Hybrid join (METHOD=4)

The hybrid join method applies only to an inner join, and requires an index on the join column of the inner table.

Begin program-specific programming interface information. The following figure illustrates a hybrid join.
Figure 1. Hybrid join (SORTN_JOIN='Y')
Begin figure description. A flow chart with sample data that shows how obtains RIDs in the order required by list prefetch for a hybrid join. End figure description.

The method requires obtaining RIDs in the order needed to use list prefetch. The steps are shown in Figure 1. In that example, both the outer table (OUTER) and the inner table (INNER) have indexes on the join columns.

Db2 performs the following steps:

  •  1  Scans the outer table (OUTER).
  •  2  Joins the outer table with RIDs from the index on the inner table. The result is the phase 1 intermediate table. The index of the inner table is scanned for every row of the outer table.
  •  3  Sorts the data in the outer table and the RIDs, creating a sorted RID list and the phase 2 intermediate table. The sort is indicated by a value of Y in column SORTN_JOIN of the plan table. If the index on the inner table is a well-clustered index, Db2 can skip this sort; the value in SORTN_JOIN is then N.
  •  4  Retrieves the data from the inner table, using list prefetch.
  •  5 Concatenates the data from the inner table and the phase 2 intermediate table to create the final composite table.
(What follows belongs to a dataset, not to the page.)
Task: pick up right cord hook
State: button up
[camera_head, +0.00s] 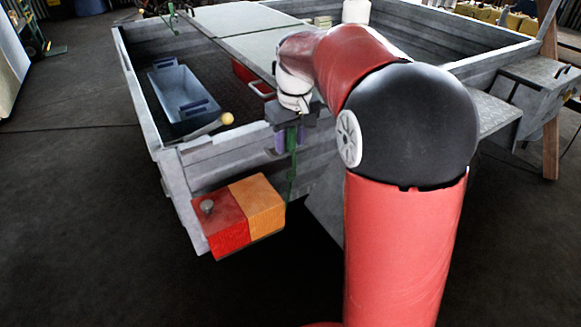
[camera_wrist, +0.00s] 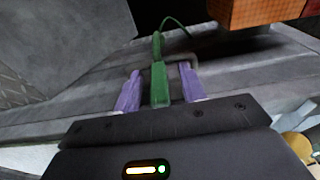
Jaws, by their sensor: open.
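The green cord hook (camera_wrist: 159,84), likely the right one, stands between my gripper's two purple fingers in the wrist view, with a gap on each side. Its thin curved end runs up and away past the fingertips. My gripper (camera_wrist: 159,72) is open around it. In the head view, my gripper (camera_head: 287,140) is at the near wall of the grey trailer, and the green hook (camera_head: 292,165) hangs down along that wall's outer face. My arm hides part of the trailer beyond.
The trailer's near wall (camera_head: 220,157) carries a red and orange lamp (camera_head: 240,214) at the left. A blue-grey tray (camera_head: 180,98) lies inside the trailer. A light board (camera_head: 235,33) spans its top. Another green item (camera_head: 172,18) is at the far wall. The floor at left is clear.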

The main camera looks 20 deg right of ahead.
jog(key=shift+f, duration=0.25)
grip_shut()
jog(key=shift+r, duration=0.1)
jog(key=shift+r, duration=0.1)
Possible EXPLAIN results for hybrid join

The following table shows possible EXPLAIN results from a hybrid join and an explanation of each column value.
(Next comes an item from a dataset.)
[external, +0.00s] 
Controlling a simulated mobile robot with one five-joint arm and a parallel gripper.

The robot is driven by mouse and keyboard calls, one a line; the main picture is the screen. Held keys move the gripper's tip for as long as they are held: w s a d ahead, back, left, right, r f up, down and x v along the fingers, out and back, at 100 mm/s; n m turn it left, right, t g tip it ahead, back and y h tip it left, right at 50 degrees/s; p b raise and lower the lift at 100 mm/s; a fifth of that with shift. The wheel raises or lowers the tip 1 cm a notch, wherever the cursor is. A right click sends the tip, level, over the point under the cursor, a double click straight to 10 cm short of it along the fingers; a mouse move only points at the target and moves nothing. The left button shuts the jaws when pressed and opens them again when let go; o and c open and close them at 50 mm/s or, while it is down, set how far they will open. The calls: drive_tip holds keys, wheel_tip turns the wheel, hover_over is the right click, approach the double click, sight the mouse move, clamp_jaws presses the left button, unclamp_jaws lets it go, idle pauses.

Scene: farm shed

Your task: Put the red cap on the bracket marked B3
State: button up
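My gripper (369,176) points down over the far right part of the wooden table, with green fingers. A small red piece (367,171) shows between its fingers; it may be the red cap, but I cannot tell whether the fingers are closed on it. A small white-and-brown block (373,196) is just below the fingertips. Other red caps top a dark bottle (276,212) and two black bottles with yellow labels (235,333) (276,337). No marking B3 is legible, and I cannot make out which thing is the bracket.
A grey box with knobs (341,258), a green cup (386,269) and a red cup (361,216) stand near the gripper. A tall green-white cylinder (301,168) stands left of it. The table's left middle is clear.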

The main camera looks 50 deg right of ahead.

Table 1. Explanation of EXPLAIN results for a hybrid join
Column value Explanation
METHOD='4' A hybrid join was used.
SORTC_JOIN='Y' The composite table was sorted.
SORTN_JOIN='Y' The intermediate table was sorted in the order of inner table RIDs. A non-clustered index accessed the inner table RIDs.
SORTN_JOIN='N' The intermediate table RIDs were not sorted. A clustered index retrieved the inner table RIDs, and the RIDs were already well ordered.
PREFETCH='L' Pages were read using list prefetch.
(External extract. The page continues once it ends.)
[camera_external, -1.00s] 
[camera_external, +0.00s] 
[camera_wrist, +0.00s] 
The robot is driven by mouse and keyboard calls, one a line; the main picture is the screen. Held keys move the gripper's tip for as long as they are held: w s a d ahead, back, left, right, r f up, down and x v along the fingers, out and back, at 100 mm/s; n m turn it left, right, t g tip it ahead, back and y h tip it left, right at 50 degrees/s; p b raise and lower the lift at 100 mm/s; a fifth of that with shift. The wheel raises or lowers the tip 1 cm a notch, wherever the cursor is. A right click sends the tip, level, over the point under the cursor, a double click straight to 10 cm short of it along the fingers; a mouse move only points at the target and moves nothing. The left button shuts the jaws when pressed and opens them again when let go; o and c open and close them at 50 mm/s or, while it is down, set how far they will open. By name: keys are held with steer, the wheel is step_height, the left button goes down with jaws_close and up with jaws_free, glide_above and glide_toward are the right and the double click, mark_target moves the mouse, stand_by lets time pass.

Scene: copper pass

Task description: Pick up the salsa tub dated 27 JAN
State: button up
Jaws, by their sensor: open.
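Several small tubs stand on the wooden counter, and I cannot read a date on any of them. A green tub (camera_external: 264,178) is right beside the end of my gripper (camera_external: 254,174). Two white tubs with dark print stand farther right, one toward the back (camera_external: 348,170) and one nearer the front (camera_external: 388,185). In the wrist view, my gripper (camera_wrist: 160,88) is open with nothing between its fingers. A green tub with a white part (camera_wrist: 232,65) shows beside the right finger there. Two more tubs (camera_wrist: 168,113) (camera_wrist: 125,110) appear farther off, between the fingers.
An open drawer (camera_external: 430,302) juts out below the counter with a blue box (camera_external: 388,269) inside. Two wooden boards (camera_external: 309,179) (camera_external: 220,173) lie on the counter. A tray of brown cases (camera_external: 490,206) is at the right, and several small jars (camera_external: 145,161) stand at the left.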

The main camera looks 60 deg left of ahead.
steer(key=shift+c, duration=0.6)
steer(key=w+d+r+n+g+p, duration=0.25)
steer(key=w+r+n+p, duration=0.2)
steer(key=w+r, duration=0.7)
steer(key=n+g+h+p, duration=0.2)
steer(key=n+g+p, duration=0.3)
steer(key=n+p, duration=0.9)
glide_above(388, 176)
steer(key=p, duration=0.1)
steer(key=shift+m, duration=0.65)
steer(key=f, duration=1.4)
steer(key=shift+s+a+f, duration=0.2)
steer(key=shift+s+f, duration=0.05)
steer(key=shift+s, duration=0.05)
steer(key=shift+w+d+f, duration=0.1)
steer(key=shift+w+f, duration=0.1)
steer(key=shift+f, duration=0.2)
Performance considerations for hybrid join

Hybrid join uses list prefetch more efficiently than nested loop join, especially if indexes exist on the join predicate with low cluster ratios. It also processes duplicates more efficiently because the inner table is scanned only once for each set of duplicate values in the join column of the outer table.

If the index on the inner table is highly clustered, it is unnecessary to sort the intermediate table (SORTN_JOIN=N). The intermediate table is placed in a table in memory rather than in a work file.

When hybrid join is used

Hybrid join is often used under the following situations.

  • A non-clustered index or indexes are used on the join columns of the inner table.
  • The outer table has duplicate qualifying rows. End program-specific programming interface information.